I saw the movie, despite the warning that it is a global warming-ish diatribe, but it isn’t. This reviewer is essentially right. I actually thought it came close to being the opposite of that — by the end we learn that Tomorrowland is actually exacerbating the problems by “broadcasting” its pessimism to the world and suppressing everyone’s optimism so much that the doom they are predicting becomes self-fulfilling. This to me is the role that the predictors of human-caused climate catastrophe are playing in our world — with their pessimism permeating the lives of our young people. The message of the movie that this reviewer calls simplistic — that optimism and invention and creativity can overcome our challenges, and our challenges aren’t as bad as the “media” make out — seems like an anti-CAGW message to me, although it is true the movie is light-hearted and action-oriented and does not really explore this theme much.

Kristy
Reply to  TBraunlich
June 2, 2015 7:50 am

But wouldn’t your review of the movie be based on your preconceived notions?
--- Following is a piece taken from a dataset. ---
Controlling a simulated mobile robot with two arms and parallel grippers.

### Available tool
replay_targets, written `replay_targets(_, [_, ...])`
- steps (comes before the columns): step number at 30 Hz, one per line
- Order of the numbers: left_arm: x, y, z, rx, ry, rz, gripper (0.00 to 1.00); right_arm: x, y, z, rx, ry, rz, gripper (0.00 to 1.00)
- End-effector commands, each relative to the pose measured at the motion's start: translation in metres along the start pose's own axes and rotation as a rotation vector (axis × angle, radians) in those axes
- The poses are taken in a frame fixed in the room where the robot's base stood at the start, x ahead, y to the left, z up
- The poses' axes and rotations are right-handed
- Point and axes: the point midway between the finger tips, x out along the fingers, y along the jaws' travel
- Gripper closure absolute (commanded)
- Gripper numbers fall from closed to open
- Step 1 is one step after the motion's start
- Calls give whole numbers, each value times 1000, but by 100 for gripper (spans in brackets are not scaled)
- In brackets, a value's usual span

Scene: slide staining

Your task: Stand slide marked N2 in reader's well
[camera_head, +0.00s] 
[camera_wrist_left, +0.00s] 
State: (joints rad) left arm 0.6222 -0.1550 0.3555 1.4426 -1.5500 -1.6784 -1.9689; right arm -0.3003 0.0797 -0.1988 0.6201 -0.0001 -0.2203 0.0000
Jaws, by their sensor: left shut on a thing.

The fact that you and I see the CAGW doomsayers as pessimists doesn’t mean the public as a whole sees them that way. My in-laws only watch mainstream news and totally believe everything ABC, CBS, NBC reports. They are totally all in that global warming is causing “extreme weather.” They in fact, believe that the Arctic and Antarctic are almost ice free. I even showed them the graphs of the sea ice and they said anyone can make that up. So of course they also believe that those impeding the progress to “fix” climate change are the “denying republicans” as that is the message they are receiving. All they hear from the news is that anti-science republicans, fossil fuel funded scientists are stopping progress and they totally believe it. So wouldn’t it be that those who don’t follow the science and only get the news from the mainstream media and Hollywood movies think that those who are suppressing optimism are the ones who are the “deniers”, as they are portrayed as the ones who are against renewables and alternate energy?

charles nelson
June 1, 2015 8:34 pm

As long as I know that Clooney lost some of his own money, somehow that makes me feel a little better!